◆ TASK DIRECTIONS ◆
Set down exactly the lines in the records below that run from the line with "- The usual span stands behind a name" to the line with "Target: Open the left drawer", inclusive, and nothing more.
>> Start
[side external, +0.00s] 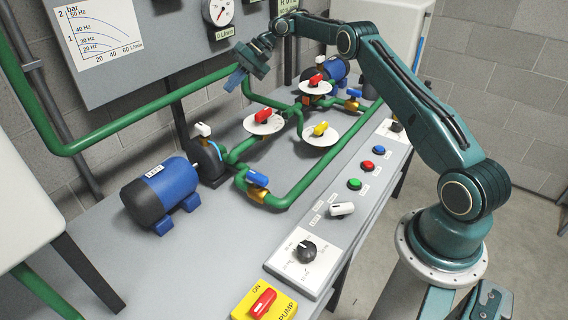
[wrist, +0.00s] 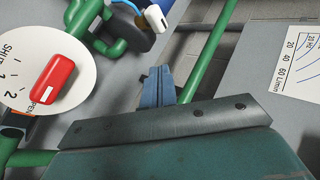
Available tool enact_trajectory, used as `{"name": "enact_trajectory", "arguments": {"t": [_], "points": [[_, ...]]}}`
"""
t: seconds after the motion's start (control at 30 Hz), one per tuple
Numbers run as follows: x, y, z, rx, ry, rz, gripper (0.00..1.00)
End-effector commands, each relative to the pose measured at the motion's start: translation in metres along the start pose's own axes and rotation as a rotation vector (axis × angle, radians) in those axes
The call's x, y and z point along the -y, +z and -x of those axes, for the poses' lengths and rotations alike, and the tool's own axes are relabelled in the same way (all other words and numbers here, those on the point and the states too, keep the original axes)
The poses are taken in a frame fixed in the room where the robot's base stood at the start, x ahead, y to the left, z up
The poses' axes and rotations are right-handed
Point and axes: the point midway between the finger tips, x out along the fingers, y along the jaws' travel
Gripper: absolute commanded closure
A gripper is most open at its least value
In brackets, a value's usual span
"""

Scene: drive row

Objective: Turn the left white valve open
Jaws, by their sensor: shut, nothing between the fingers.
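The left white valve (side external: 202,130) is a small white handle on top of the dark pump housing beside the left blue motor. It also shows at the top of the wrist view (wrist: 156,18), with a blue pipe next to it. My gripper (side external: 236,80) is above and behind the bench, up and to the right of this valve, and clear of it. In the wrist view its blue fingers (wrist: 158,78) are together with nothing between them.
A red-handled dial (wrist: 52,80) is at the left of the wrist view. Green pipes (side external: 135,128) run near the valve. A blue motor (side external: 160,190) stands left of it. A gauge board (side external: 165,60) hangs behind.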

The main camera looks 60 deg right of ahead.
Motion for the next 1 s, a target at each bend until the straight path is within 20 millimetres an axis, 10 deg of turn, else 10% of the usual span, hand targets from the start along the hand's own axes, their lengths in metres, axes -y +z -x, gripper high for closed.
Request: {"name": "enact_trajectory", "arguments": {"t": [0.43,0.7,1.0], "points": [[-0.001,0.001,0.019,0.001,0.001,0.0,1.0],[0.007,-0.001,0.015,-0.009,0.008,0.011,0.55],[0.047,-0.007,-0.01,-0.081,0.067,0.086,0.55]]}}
>> End
>> Start
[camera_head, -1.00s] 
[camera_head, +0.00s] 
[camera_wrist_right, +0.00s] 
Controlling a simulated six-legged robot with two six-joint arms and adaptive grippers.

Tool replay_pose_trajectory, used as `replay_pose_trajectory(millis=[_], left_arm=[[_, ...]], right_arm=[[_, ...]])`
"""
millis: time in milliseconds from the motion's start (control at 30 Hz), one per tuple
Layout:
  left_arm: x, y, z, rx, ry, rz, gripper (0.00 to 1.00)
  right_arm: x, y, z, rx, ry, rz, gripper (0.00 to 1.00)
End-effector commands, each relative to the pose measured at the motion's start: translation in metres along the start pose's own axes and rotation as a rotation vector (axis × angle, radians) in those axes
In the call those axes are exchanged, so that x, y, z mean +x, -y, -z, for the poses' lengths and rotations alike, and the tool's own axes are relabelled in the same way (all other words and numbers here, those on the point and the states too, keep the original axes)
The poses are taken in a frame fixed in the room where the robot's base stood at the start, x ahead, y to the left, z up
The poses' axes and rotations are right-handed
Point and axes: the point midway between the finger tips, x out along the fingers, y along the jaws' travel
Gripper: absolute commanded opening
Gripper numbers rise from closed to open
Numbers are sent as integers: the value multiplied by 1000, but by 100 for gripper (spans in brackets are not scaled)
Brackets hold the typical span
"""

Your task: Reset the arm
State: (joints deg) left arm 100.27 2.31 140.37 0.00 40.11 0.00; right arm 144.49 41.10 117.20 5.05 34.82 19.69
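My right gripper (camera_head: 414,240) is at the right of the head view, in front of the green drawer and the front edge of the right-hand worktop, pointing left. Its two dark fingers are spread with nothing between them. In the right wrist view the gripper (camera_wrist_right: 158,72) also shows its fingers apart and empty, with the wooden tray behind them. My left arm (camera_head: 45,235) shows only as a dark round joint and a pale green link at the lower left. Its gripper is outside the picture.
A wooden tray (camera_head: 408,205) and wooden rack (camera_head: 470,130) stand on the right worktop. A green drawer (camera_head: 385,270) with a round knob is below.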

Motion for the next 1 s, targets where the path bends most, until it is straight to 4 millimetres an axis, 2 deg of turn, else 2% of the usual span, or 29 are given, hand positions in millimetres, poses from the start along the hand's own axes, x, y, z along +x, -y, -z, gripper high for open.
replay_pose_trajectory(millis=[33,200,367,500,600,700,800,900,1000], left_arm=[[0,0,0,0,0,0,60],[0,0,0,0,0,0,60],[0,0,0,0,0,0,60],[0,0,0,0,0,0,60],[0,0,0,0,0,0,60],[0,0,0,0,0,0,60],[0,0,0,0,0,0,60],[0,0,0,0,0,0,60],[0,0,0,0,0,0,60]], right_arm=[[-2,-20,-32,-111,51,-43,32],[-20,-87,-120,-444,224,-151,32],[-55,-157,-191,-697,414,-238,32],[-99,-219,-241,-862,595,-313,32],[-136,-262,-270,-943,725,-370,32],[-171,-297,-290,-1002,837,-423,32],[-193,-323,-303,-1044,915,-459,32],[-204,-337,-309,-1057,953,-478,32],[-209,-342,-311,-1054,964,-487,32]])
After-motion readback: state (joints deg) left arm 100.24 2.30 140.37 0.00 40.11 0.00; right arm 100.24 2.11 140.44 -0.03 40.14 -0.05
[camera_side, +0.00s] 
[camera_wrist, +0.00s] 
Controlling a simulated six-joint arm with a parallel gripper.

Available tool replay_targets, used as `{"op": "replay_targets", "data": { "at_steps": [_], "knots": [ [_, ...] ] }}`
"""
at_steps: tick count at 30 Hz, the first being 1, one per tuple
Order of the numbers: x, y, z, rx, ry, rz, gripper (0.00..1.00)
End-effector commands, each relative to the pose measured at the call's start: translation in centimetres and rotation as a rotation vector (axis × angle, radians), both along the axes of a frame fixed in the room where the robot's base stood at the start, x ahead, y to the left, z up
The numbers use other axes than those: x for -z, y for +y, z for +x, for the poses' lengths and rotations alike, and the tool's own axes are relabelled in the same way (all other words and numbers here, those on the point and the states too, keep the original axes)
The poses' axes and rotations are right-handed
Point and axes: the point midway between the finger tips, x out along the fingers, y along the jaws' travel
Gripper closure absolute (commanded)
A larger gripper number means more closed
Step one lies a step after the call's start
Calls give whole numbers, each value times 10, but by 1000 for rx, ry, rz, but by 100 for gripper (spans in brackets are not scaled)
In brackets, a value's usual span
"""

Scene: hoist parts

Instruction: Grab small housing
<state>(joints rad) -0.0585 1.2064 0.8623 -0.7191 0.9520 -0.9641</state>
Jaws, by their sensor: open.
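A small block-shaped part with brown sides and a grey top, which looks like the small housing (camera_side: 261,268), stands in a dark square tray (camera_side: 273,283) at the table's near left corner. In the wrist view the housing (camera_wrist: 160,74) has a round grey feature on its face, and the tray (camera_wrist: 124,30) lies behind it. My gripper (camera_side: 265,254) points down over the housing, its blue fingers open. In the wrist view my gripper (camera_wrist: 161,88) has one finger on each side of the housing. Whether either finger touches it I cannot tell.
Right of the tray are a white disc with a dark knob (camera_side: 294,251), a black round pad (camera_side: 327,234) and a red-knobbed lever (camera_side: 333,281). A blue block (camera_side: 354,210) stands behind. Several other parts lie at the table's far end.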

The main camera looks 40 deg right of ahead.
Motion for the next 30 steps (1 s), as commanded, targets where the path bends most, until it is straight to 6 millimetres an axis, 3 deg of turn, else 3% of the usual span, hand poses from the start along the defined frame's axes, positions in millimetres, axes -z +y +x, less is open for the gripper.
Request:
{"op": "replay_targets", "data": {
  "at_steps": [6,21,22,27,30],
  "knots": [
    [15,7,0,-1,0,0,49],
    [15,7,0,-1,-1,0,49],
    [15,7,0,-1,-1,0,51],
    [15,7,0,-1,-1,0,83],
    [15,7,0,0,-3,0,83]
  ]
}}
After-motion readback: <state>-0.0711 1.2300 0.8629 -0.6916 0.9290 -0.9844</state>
>> End
>> Start
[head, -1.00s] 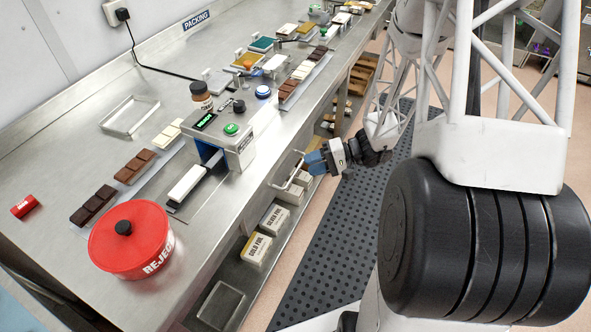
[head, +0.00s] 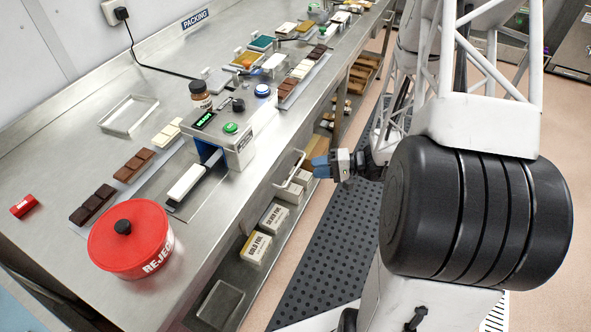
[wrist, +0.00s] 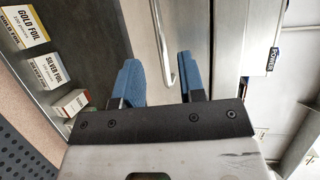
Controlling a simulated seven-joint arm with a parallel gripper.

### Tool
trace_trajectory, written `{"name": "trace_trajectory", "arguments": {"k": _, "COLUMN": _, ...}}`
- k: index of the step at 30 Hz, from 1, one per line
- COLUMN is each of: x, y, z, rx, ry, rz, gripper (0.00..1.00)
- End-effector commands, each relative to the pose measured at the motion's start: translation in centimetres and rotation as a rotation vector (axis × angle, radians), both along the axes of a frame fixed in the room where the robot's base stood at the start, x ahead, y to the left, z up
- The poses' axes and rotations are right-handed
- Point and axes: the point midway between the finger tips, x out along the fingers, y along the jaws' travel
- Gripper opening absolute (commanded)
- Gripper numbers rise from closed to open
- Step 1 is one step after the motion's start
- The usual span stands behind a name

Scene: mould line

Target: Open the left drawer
>> End
◆ EXERCISE RESULT ◆
- The usual span stands behind a name

Scene: mould line

Target: Open the left drawer

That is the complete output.